-- Start RECORDS FOR PROCESSING --
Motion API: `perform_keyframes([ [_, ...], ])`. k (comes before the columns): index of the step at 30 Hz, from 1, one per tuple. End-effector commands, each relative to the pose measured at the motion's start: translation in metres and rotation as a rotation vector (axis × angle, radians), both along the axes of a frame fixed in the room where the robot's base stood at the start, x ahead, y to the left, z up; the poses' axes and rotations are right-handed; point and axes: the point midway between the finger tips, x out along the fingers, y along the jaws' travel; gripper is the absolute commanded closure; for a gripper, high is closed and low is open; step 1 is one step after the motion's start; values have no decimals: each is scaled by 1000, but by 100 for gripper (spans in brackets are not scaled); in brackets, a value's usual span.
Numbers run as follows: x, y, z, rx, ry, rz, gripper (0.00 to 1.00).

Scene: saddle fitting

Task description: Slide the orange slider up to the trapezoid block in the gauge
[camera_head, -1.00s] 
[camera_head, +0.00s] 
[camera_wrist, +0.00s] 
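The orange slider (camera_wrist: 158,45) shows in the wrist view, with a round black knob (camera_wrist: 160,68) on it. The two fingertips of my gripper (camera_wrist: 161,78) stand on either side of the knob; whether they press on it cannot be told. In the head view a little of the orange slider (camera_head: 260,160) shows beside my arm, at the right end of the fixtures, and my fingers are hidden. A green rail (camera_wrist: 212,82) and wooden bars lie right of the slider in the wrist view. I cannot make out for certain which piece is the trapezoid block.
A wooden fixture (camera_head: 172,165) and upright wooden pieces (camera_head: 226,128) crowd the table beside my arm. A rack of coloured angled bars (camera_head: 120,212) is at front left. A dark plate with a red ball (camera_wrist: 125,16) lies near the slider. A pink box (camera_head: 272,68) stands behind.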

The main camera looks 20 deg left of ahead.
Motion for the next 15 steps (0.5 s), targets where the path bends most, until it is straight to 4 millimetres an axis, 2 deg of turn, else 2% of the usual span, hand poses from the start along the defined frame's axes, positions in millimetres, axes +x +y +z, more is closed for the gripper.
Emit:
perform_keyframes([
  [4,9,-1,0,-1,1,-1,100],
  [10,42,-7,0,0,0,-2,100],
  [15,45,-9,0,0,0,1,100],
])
-- End RECORDS FOR PROCESSING --
-- Start RECORDS FOR PROCESSING --
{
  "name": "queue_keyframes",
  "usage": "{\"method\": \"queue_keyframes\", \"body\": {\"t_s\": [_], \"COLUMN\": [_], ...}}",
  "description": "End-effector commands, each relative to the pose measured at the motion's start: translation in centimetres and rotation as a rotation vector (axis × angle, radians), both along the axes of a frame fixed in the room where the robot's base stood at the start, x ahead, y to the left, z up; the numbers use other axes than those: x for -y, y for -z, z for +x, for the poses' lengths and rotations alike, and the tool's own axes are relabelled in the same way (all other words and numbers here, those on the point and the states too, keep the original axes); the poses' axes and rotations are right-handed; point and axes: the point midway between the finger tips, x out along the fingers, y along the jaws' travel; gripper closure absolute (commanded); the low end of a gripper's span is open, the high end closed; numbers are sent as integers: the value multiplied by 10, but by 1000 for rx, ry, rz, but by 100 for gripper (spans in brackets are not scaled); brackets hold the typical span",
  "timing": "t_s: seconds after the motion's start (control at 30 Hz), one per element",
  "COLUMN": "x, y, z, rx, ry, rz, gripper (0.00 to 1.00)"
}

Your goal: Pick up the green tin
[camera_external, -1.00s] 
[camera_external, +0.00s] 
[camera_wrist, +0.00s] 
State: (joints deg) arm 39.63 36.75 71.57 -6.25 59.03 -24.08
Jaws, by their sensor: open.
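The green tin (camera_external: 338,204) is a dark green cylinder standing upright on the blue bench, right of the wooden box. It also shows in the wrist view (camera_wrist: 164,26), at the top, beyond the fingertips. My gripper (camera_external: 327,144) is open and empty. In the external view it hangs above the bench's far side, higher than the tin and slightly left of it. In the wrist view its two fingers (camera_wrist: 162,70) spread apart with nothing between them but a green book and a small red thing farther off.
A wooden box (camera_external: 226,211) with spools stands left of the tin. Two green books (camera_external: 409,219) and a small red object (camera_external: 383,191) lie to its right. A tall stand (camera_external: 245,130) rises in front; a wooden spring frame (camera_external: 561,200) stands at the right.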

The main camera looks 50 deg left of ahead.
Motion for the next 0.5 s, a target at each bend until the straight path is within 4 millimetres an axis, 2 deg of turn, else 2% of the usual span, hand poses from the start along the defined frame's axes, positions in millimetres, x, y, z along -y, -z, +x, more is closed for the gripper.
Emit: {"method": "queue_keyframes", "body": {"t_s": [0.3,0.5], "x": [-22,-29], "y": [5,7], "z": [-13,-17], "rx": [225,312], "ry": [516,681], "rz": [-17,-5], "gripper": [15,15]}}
-- End RECORDS FOR PROCESSING --
GIVEN EXERCISE → Locate the lines above that hold the word "looks". Show every one of them.

ANSWER IN FULL →
The main camera looks 20 deg left of ahead.
The main camera looks 50 deg left of ahead.

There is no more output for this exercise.